PASSE-AVANT, October 2022

The Busan Biennale forces us to make our way through the toy city, South Korea’s second most-populated and a historical, thriving port. Through the stream, high-rise buildings and skyscrapers float on hills as round peaks emerge, the traffic gently hidden, discrete among tides. Waves hit the seawalls, but the noise of cars, cranes, ships and blacksmiths is too loud for them to be heard. Tides and concrete seem to be synchronised. Busan is liquid as the sea is liquid (as cities, in general, are liquid), their unified body a dreamland of darned clouds.

Yet the sea-city is also dust, trade, data, territory, supermarket, mine, highway, money, plastic, cave, flag, factory, pipe, warehouse, farm, dump, flame, asbestos, vacation, scrap. Water is space yet to be covered, an urbanistic element where the map of the city is to be laid upon. Busan is a threshold of dreams and trash. And the Biennale also seems to lean more towards this threshold, taking the city not only as a starting point but also as a stage, a mirror where the sea is only seen in the background, below the surface.

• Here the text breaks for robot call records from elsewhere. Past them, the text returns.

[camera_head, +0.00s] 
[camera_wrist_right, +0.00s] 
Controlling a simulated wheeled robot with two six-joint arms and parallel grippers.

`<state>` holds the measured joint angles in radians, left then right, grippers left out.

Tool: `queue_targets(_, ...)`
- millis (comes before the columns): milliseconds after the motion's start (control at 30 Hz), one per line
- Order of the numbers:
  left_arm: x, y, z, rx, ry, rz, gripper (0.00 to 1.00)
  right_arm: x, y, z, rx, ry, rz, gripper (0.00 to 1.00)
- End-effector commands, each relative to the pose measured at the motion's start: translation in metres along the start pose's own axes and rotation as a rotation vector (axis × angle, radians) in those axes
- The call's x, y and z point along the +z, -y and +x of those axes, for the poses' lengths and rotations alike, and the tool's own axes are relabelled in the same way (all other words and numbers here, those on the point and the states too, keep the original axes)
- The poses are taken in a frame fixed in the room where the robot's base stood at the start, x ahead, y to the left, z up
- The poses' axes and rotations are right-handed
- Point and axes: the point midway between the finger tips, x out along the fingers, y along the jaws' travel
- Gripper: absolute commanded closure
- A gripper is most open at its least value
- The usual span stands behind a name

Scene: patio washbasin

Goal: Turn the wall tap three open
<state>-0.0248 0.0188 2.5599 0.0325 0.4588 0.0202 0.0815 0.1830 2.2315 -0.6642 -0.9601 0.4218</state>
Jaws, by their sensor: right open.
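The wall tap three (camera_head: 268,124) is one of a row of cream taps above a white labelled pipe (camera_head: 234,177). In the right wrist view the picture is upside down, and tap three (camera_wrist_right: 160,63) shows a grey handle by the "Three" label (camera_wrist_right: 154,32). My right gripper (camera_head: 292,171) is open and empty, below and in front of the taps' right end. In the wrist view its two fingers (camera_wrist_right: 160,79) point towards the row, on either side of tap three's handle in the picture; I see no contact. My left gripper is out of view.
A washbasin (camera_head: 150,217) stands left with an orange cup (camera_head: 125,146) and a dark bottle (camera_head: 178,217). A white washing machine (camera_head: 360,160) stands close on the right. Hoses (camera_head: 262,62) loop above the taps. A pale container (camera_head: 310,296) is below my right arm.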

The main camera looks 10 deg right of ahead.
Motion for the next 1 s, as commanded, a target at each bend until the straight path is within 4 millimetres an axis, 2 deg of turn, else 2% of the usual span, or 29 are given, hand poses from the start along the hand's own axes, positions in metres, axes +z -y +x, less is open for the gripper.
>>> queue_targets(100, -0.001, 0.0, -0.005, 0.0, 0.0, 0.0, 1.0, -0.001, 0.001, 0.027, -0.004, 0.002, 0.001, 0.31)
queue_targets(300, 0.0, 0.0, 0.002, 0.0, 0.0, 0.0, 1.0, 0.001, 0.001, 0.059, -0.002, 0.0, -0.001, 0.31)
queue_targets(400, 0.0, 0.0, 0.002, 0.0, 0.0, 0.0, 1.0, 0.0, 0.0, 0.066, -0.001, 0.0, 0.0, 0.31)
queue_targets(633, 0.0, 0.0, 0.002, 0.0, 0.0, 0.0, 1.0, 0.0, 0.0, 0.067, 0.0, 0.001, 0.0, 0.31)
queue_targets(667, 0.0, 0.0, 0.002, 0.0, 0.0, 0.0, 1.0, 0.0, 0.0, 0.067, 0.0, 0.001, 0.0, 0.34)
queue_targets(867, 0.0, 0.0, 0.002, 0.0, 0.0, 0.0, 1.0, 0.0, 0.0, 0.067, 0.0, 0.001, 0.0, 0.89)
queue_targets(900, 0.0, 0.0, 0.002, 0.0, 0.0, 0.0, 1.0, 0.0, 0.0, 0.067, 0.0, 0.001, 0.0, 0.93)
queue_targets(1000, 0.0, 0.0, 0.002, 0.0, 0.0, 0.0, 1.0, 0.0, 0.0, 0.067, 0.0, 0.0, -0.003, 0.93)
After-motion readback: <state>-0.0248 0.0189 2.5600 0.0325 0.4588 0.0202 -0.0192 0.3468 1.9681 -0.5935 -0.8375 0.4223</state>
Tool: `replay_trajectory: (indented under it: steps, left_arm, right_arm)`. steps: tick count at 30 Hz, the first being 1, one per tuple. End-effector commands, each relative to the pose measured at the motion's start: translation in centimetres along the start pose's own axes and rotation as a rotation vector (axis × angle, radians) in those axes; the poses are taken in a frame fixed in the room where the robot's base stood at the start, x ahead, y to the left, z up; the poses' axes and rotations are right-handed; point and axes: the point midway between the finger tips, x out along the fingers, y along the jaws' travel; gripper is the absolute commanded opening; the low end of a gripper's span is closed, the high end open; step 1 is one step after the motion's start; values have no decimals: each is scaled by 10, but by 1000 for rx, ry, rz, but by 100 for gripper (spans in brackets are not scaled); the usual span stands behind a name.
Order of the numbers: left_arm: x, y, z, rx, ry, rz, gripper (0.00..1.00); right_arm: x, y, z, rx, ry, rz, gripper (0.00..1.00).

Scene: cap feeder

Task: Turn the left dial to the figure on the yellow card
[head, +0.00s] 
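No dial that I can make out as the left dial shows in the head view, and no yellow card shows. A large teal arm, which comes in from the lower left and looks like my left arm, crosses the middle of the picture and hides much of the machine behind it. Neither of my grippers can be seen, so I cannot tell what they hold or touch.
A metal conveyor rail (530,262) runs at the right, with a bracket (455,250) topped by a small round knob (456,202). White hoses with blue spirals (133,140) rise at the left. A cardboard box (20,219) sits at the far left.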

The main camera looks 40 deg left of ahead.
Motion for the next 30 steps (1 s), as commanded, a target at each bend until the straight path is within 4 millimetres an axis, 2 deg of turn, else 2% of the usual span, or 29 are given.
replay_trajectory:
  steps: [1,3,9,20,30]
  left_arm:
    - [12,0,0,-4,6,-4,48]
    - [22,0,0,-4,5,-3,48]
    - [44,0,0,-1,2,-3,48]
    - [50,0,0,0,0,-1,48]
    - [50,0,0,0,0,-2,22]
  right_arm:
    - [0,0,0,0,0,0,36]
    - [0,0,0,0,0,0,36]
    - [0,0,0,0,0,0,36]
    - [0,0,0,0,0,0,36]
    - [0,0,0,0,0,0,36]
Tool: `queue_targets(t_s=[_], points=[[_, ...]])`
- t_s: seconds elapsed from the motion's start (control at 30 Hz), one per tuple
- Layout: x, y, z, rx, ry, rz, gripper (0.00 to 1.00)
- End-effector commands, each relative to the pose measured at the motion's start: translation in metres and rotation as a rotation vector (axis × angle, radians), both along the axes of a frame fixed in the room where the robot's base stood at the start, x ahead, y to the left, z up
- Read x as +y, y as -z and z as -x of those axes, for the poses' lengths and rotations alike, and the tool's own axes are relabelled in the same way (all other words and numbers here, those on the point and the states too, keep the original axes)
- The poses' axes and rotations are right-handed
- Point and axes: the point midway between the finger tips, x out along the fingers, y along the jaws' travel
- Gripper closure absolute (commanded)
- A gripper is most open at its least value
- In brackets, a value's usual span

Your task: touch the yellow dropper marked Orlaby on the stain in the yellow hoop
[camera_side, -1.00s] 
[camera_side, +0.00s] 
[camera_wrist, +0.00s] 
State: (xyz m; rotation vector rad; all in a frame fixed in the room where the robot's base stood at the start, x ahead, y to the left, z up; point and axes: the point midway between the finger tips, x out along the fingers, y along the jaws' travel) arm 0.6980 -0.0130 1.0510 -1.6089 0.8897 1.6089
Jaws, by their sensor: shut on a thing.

Overall, there is a feeling of being immersed. Not in a romantic tribute to liquidity, but rather in an environment whose problems are growingly more visible from the surface. The tone oscillates between the feeling of floating in a lyrical landscape and taking part in a critique of territory, a tension that normally comes up when one thinks of the sea. Organised around four axes - “migration”, “women and women labourers”, “the ecosystem of the city”, and “technological change and locality” -, the various exhibitions focus on the threshold of landscape and territory. Space is not conceived as a mere idea nor water as a mere element: one must see how those two dimensions clash as part of the same ecosystem.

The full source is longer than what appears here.